Starting a Site Using Drupal Composer Project Templates
As of Drupal 8.8.0, Composer project templates (similar to drupal-composer/drupal-project) are now available as part of Drupal core. These project templates serve as a starting point for creating a Composer-managed Drupal site. Once you have selected a template project and created your own site, you will take ownership of your new project files. Thereafter, future updates will be done with Composer.
Templates
There are two project templates to choose from.
drupal/recommended-project
The drupal/recommended-project creates a new Drupal site with a "relocated document root". This means that the files "index.php" and the "core" directory and so on are placed inside a subfolder named "web" rather than being placed next to "composer.json" and the "vendor" directory at the project root. This layout is recommended because it allows you to configure your webserver to only provide access to files inside the "web" directory. Keeping the vendor directory outside of the web server's document root is better for security.
drupal/legacy-project
Use the legacy project layout only if there is some reason why you cannot use the recommended project layout.

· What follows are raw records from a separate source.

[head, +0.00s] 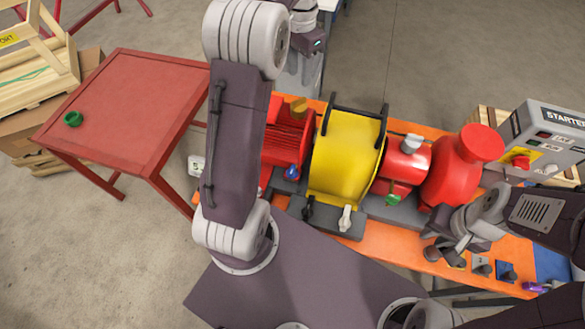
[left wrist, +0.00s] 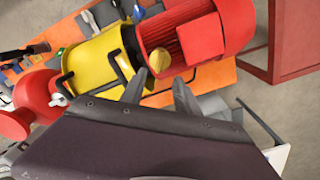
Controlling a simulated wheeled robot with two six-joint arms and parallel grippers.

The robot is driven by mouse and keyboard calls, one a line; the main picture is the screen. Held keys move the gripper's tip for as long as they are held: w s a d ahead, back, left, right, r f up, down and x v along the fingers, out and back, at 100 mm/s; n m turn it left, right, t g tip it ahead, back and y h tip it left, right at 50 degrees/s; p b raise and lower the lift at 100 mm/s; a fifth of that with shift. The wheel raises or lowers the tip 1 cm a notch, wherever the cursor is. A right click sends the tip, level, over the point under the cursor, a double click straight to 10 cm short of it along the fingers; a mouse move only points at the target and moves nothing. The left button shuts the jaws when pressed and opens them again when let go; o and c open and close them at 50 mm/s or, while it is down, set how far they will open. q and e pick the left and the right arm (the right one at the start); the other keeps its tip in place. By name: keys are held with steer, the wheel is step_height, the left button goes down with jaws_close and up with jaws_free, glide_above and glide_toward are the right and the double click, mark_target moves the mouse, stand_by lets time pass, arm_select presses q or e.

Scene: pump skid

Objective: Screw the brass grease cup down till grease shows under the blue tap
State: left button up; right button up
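The brass grease cup (head: 299,105) stands on top of the red motor (head: 287,135) at the left of the skid. In the left wrist view the cup (left wrist: 160,58) shows just beyond my left gripper (left wrist: 160,82), whose two fingers are apart with nothing between them. In the head view my left arm hides part of the motor, and the left fingers are not clear. The blue tap (head: 292,173) sits low on the motor's near side. No grease is visible under it. My right gripper (head: 446,248) is over the near right of the orange bench; its fingers are unclear.
A yellow guard (head: 343,160) with black handles adjoins the motor. A red pump (head: 455,170) and a starter box (head: 545,140) are further right. Several small parts lie on the orange bench (head: 395,243).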

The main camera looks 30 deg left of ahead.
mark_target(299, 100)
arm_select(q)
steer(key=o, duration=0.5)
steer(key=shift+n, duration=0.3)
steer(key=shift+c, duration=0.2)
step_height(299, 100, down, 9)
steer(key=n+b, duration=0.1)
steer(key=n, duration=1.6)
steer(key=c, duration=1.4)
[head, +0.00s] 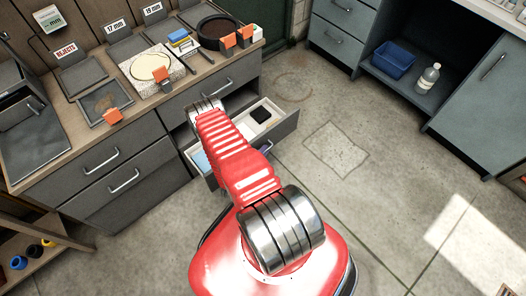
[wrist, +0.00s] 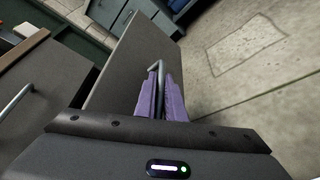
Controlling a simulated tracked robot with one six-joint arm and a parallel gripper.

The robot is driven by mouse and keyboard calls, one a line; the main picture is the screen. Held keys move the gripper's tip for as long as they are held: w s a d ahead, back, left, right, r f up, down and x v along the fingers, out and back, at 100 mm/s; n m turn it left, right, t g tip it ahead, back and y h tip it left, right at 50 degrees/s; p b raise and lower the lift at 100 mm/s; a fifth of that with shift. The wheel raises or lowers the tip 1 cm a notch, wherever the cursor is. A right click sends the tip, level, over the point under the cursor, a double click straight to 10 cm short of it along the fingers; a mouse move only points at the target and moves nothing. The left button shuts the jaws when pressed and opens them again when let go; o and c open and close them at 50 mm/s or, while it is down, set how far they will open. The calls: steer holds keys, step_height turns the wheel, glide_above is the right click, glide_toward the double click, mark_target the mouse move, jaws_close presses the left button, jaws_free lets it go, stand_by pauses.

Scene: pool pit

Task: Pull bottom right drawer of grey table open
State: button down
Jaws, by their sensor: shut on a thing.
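The grey table (head: 130,190) has a wooden top and dark grey drawer fronts with metal bar handles. Its bottom right drawer (head: 285,132) stands pulled out, with the inside showing in the head view. In the wrist view the drawer front (wrist: 125,65) is seen close up from above. My gripper (wrist: 160,82) has purple fingers shut on the drawer's bar handle (wrist: 154,67). The top right drawer (head: 185,105) above is shut.
The open drawer holds a black item (head: 260,115) and a partly hidden light blue item (head: 202,160). Trays and a round dark dish (head: 215,30) stand on the tabletop. A blue bin (head: 387,60) and a bottle (head: 428,78) sit in the cabinet opposite. The concrete floor between is clear.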

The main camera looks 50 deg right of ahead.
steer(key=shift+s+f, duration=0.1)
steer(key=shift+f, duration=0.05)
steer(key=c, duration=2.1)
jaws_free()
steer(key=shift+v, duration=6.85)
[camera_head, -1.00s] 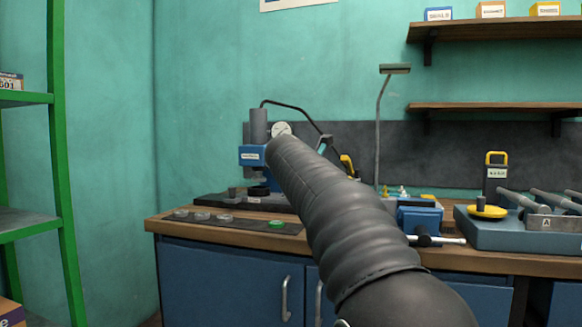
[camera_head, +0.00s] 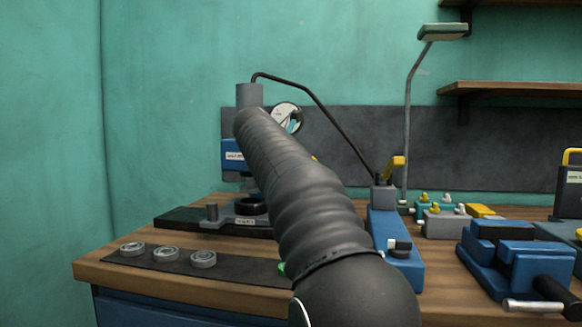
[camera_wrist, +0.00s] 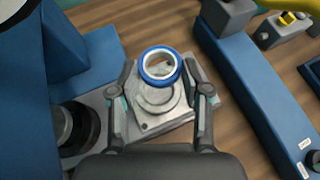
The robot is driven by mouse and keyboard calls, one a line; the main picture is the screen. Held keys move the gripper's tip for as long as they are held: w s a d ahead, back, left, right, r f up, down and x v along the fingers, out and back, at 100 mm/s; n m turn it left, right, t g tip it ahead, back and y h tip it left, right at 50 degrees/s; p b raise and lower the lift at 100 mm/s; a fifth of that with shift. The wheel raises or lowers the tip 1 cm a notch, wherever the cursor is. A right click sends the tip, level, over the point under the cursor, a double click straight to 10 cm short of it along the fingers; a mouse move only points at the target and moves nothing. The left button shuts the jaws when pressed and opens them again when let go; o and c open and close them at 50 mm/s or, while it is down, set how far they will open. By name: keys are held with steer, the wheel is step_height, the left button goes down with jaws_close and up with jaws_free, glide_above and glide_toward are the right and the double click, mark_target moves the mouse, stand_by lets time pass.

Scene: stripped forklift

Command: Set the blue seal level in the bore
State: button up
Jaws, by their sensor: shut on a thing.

The drupal/legacy-project creates a new Drupal site that has the same layout used in Drupal 8.7.x and earlier. The files "index.php", the "core" directory and so on are placed directly at the project root next to "composer.json" and the "vendor" directory. The Vendor Hardening plugin is used to ensure the security of this configuration for the Apache and Microsoft IIS web servers.
Note: #3294241: Remove drupal/legacy-project as a starting point for Drupal 12.
How do I set it up?
Use Composer to create a new project using the desired starter template, with the latest version:
composer create-project drupal/recommended-project my-project
For a specific version, use drupal/recommended-project:8.8.0
. See Packagist for all available versions, or use the shell with composer show drupal/recommended-project --all
.
cd my-project
Add new modules and themes with composer require
:
composer require drupal/pathauto
Add a development module such as Devel, see Drupal 8 Composer Best Practices for info about the --dev
flag, composer install --no-dev
on production server omits dev-modules:
composer require --dev drupal/devel
Check for available Drupal core and module updates (also, see Zsh note below):
composer outdated 'drupal/*'
All of your modules and themes can be updated along with Drupal core via:
composer update
To update only Drupal core without any modules or themes, use:
composer update drupal/core-recommended --with-dependencies
To update Drupal core and all dependencies, use:
composer update drupal/core 'drupal/core-*' --with-all-dependencies
Note: Zsh handles asterisks differently, so asterisk package wildcards need to be quoted.
Drush
As opposed to drupal-composer/drupal-project, Drush is not included, but here is how to add it:
composer require drush/drush
Adding drupal/core-dev
In order to be able to run Drupal core's PHPUnit test suite, you will have to install an additional metapackage, drupal/core-dev
.
composer require --dev drupal/core-dev
Note that until #3163114: Match the version of drupal/core-* metapackages is resolved, if you are using a non-default branch of Drupal core in your project, you have to specify a version of drupal/core-dev
that matches the one you're currently using. For example:
composer create-project 'drupal/recommended-project:^8.9' my-project
cd my-project
composer require --dev drupal/core-dev # This will fail.
composer require --dev 'drupal/core-dev:^8' # This will work.
Note: For older versions of Drupal core (before D10), you may need to remove drush/drush
, install drupal/core-dev
, and then reinstall drush/drush
. Try this if Composer displays an error that requirements could not be resolved.
drupal/core-composer-scaffold
These template projects use drupal/core-composer-scaffold to place the scaffold files. This plugin allows the top-level composer.json file for a Drupal site to transform the scaffold files in different ways, e.g. to append new entries to the end of robots.txt and so on. For documentation on how scaffolding works, see the Composer Scaffold plugin README and the development documentation: Using Drupal's Composer Scaffold
Troubleshooting: Permission issues prevent running Composer
Full error
Installation failed, reverting ./composer.json to its original content.
[RuntimeException]
Could not delete /srv/users/serverpilot/apps/sandbox/drupal/web/sites/default/default.services.yml:
Workaround
In Drupal version 8.8.0, the permissions for sites/default are set to unwriteable, but Composer needs to write to it. This will hopefully be fixed in the future, but in the meantime, the issue can be resolved by fixing the permissions manually:
chmod u+w web/sites/default
Additionally, You could also use $settings['skip_permissions_hardening'] = TRUE;
in the settings files of environments where upgrades are made. This is extremely helpful when you are performing the upgrade in a local environment and committing the result to git.